Step two is to create a LifecycleManager instance, using the following API:

class LifecycleManager(val appUniqueId: String, val conf: CelebornConf)

appUniqueId is the application id. Celeborn cluster stores, serves, and cleans up data in the granularity of (application id, shuffle id)
conf is an object of CelebornConf. The only required configuration is the address of Celeborn Master. For the thorough description of configs, refer to Configuration

The example java code to create an LifecycleManager instance is as follows:

CelebornConf celebornConf = new CelebornConf();
celebornConf.set("celeborn.master.endpoints", "<Master IP>:<Master Port>");

LifecycleManager lm = new LifecycleManager("myApp", celebornConf);

LifecycleManager object automatically starts necessary service after creation, so there is no need to call other APIs to initialize it. You can get LifecycleManager's address after creating it, which is needed to create ShuffleClient.

String host = lm.getHost();
int port = lm.getPort();

Step Three: Create ShuffleClient

With LifecycleManager's host and port, you can create ShuffleClient using the following API:

public static ShuffleClient get(
    String appUniqueId,
    String host,
    int port,
    CelebornConf conf,
    UserIdentifier userIdentifier)

appUniqueId is the application id, same as above.
host is the host of LifecycleManager
port is the port of LifecycleManager
conf is an object of CelebornConf, safe to pass an empty object
userIdentifier specifies user identity, safe to pass null

You can create a ShuffleClient object using the following code:

ShuffleClient shuffleClient =
    ShuffleClient.get(
        "myApp",
        <LifecycleManager Host>,
        <LifecycleManager Port>,
        new CelebornConf(),
        null);

This method returns a singleton ShuffleClientImpl object, and it's recommended to use this way as ShuffleClientImpl maintains status and reuses resource across all shuffles. To make it work, you have to ensure that the LifecycleManager's host and port are reachable.

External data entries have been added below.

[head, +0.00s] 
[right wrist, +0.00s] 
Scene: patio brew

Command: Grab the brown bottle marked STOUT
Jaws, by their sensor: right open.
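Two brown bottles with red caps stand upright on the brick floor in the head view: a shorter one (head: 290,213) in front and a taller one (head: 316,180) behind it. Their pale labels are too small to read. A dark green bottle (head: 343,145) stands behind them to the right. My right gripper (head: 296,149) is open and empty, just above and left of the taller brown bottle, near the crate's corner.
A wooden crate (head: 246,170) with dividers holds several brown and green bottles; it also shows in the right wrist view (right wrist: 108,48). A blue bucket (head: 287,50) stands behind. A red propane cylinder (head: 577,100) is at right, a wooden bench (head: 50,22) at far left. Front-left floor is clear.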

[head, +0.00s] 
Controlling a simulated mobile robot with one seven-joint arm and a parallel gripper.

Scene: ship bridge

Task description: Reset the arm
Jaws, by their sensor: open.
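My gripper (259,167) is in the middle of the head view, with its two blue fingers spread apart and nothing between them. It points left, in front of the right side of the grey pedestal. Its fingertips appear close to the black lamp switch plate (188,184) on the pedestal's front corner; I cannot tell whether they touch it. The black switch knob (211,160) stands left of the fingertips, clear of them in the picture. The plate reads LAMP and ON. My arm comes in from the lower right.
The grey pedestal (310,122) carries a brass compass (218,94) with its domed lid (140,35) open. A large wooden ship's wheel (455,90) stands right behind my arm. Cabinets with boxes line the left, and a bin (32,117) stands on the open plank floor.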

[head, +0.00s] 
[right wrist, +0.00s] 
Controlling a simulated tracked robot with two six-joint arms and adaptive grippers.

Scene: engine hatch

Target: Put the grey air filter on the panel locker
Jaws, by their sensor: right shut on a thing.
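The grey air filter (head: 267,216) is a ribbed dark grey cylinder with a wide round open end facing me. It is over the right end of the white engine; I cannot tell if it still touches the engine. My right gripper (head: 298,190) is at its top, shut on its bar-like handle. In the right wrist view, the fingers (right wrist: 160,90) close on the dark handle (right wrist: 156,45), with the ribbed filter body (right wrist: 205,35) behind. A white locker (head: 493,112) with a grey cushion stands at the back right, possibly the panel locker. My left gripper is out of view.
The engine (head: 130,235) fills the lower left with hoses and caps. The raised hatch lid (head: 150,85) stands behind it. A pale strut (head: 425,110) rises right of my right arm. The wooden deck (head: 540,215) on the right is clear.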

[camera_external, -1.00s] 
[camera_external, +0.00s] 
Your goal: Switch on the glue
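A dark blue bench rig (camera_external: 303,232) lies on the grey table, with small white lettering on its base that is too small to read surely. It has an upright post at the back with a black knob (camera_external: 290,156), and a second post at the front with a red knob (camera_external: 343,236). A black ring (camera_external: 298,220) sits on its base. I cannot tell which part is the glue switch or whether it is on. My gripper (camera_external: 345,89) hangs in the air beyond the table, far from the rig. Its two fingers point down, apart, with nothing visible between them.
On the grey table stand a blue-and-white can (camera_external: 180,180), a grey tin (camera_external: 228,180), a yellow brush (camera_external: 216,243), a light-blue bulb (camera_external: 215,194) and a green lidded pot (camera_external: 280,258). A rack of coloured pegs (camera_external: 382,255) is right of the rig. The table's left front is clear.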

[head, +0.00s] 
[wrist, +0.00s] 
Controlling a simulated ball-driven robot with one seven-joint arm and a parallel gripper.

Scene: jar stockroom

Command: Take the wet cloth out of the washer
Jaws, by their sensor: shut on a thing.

In practice, one ShuffleClient instance is created in each Executor process of Spark, or in each TaskManager process of Flink.

Step Four: Push Data

You can then push data with ShuffleClient with pushData, like the following:

int bytesWritten =
    shuffleClient.pushData(
        shuffleId,
        mapId,
        attemptId,
        partitionId,
        data,
        0,
        length,
        numMappers,
        numPartitions);

Each call of pushData passes a byte array containing data from the same partition id. In addition to specifying the shuffleId, mapId, attemptId that the data belongs, ShuffleClient should also specify the number of mappers and the number of partitions for Lazy Register.

After the map task finishes, ShuffleClient should call mapperEnd to tell LifecycleManager that the map task finishes pushing its data:

public abstract void mapperEnd(
    int shuffleId,
    int mapId,
    int attempted,
    int numMappers)

shuffleId shuffle id of the current task
mapId map id of the current task
attemptId attempt id of the current task
numMappers number of map ids in this shuffle

Step Five: Read Data

After all tasks successfully called mapperEnd, you can start reading data from some partition id, using the readPartition API, as the following code:

InputStream inputStream = shuffleClient.readPartition(
  shuffleId,
  partitionId,
  attemptId,
  startMapIndex,
  endMapIndex);

int byte = inputstream.read();

For simplicity, to read the whole data from the partition, you can pass 0 and Integer.MAX_VALUE to startMapIndex and endMapIndex. This method will create an InputStream for the data, and guarantees no data lost and no duplicate reading, else exception will be thrown.

Step Six: Clean Up

After the shuffle finishes, you can call LifecycleManager.unregisterShuffle to clean up resources related to the shuffle:

lm.unregisterShuffle(0);

It's safe not to call unregisterShuffle, because Celeborn Master recognizes application finish by heartbeat timeout, and will self-clean resources in the cluster.